Jual beli secara kredit atau mencicil tidaklah dilarang dalam syariat Islam. Hanya saja, ada beberapa hal yang perlu diperhatikan saat melakukan transaksi kredit. Berikut lima syarat transaksi kredit yang halal dan tanpa riba.
1. Tanpa Bunga
Secara umum, transaksi kredit ada dua jenis. Jenis pertama yakni kredit dengan bunga dan ini jelas keharamannya karena mengandung riba. Adapun kredit yang dibolehkan dalam Islam yakni kredit tanpa bunga. Dalam fiqh, transaksi kredit tanpa bunga disebut dengan bai’at-taqsith dan ini dibolehkan oleh jumhur ulama.
2. Satu Harga
Kredit bukanlah jual beli dua harga. Jika penjual memberikan harga kredit yang jauh lebih mahal dari harga kontan, maka transaksi jual beli akan terjatuh pada riba. Sebagai contoh, penjual memberikan harga barang Rp 500 ribu jika dibayar kontan, namun Rp 1 juta jika dicicil. Dua harga dalam penjualan tersebut menyebabkan transaksi tak lagi halal dan menjadi riba.
Hal ini sebagaimana hadits dari Abu Hurairah, Rasulullah bersabda, “Barang siapa menjual dengan dua harga dalam satu transaksi jual beli, maka baginya harga yang lebih murah dari dua harga tersebut, atau (jika tidak) riba.” (HR. Abu Syaibah, Al Hakim, dan Al Baihaqi).
3. Milik Penjual
Syarat lain dalam transaksi kredit yakni barang yang dijual belikan merupakan milik si penjual. Barang tersebut benar-benar di bawah kepemilikan si penjual, bukan milik orang lain ataupun bank. Jika barang yang dikreditkan bukan milik si penjual, maka haram membeli barang tersebut.
(Baca Juga : Baca Ini, Bisa Jadi Kau Mati Besok...!)
4. Barang dan Waktu Jelas
Baik rentang waktu jatuh tempo maupun ukuran barang yang dijual secara kredit haruslah jelas dan diketahui kedua belah pihak. Hal ini termasuk dalam syarat akad kredit menurut jumhur ulama. Yakni “Jumlah ukuran, harga barang dan waktunya (jatuh tempo) cicilan diketahui.”
5. Tanpa Denda
Jika kredit telah jatuh tempo namun pembeli belum membayar, maka si penjual tidak diperkenankan untuk menarik denda. Denda keterlambatan dalam Islam tidaklah berlaku dalam transaksi utang piutang, termasuk kredit. Jika penjual menarik denda kredit setelah jatuh tempo, maka hal tersebut tergolong dalam bentuk riba.

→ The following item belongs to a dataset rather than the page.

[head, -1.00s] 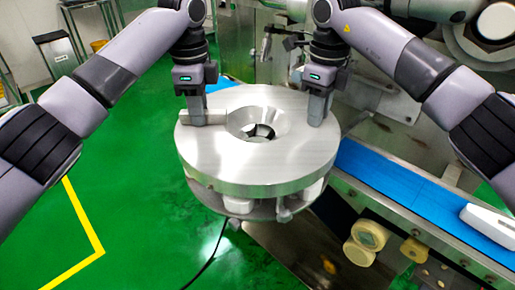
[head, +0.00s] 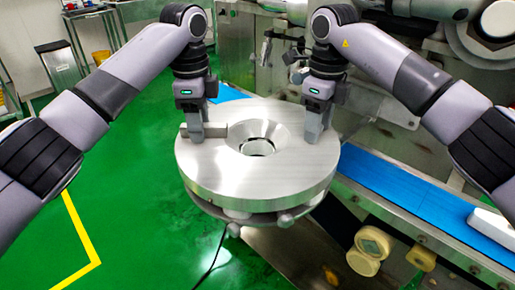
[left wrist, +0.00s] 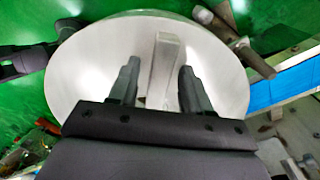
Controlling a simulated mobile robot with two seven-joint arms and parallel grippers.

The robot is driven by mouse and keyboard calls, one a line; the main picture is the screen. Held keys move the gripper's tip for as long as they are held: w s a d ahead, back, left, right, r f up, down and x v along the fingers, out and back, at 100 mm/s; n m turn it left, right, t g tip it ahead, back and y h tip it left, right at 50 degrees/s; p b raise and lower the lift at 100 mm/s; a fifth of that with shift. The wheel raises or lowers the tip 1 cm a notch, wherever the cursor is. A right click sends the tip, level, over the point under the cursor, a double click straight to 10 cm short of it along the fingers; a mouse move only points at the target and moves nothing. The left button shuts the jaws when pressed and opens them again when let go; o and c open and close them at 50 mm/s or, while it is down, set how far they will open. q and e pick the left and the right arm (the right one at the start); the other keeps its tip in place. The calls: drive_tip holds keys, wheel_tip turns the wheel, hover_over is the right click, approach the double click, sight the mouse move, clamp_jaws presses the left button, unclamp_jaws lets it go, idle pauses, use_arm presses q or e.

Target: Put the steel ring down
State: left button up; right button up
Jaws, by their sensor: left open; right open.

Dalam Fathul Bari, Ibnu Hajar menukil ucapan Qatadah, “Bentuk riba jahiliyah, si A menjual barang kepada si B secara kredit sampai batas tertentu. Ketika tiba jatuh tempo, sementara si B tidak bisa melunasi, harga barang dinaikkan dan waktu pelunasan ditunda.”
Demikian beberapa syarat yang harus diperhatikan sebelum melakukan transaksi kredit atau cicilan barang. Segala hukum tersebut guna menjaga muslimin dari kerugian dan kedzaliman. Bukan hanya pembeli yang dilindungi, namun juga melindungi harta si penjual dari riba.
(Baca Juga : Curhat Masalah Rumah Tangga di Medsos, Bolehkah?)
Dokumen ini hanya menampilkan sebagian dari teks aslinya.